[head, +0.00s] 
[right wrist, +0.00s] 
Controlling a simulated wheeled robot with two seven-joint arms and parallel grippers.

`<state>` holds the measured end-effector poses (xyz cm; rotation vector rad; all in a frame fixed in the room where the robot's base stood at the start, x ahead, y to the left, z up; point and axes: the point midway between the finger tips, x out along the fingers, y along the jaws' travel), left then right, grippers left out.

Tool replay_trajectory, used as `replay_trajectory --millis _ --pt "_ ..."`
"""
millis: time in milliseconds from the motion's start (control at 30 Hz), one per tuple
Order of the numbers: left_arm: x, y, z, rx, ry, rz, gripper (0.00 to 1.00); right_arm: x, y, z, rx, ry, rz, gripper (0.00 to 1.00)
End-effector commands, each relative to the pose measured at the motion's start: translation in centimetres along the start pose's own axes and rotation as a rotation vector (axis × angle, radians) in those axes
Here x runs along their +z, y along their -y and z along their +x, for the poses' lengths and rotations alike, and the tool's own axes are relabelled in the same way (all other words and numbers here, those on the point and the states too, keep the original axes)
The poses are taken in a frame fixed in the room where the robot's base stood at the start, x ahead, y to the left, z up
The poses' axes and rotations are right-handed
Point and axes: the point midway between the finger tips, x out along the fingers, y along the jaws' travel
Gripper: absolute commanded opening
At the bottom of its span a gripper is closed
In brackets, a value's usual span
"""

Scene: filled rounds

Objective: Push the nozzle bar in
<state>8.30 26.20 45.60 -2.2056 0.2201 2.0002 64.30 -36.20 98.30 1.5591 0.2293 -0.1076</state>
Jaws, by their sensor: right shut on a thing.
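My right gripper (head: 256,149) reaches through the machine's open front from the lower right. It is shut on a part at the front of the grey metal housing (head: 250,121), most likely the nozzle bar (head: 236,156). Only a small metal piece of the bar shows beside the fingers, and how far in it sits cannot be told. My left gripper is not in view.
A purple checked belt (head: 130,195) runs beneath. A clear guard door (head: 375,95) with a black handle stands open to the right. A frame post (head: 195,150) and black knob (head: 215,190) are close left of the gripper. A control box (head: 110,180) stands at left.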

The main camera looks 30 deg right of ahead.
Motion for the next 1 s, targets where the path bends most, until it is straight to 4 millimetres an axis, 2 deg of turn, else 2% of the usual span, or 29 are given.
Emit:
+--
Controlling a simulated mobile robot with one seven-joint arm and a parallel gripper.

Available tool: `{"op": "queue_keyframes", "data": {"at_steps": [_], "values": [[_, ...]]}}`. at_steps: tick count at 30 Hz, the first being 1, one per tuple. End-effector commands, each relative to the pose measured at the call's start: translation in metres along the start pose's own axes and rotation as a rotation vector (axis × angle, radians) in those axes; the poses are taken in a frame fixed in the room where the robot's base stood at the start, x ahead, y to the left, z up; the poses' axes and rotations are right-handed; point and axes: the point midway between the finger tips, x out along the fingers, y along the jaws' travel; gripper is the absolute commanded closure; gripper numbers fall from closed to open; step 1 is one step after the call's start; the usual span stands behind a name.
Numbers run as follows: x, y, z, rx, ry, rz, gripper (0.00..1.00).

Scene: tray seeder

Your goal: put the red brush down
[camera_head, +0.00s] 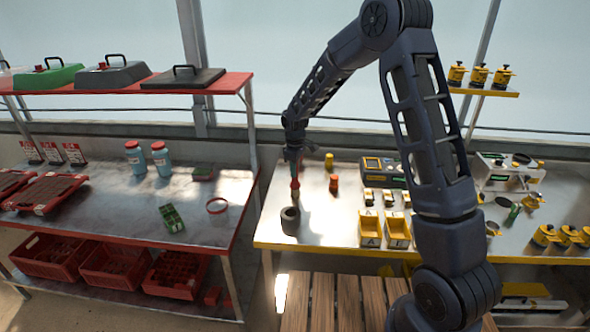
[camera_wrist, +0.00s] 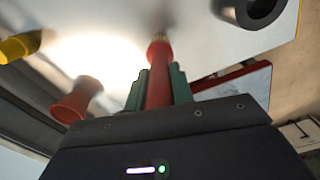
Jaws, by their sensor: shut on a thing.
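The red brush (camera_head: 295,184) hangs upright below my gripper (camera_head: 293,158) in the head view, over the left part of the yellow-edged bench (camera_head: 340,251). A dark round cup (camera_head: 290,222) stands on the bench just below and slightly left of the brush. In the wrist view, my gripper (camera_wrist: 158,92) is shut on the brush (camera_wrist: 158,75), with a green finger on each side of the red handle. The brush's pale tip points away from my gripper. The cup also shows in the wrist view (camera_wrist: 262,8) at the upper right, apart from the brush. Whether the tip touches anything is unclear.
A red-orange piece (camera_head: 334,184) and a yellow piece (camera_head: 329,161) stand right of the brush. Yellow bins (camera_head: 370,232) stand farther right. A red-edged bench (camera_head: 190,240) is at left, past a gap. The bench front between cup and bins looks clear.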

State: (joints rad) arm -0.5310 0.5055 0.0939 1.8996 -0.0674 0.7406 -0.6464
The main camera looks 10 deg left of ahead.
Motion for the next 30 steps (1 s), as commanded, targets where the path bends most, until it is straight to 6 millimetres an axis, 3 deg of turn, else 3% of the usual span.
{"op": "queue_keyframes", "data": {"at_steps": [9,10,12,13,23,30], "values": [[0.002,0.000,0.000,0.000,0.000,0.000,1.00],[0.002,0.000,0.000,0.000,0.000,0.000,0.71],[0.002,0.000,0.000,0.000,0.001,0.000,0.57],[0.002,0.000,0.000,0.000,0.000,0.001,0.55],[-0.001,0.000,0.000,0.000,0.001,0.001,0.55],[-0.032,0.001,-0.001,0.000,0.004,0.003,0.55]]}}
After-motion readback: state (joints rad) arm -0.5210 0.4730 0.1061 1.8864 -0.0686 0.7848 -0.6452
+--
Aim — Say how many lines contain "tips", and give nothing but that number.

Task response — 3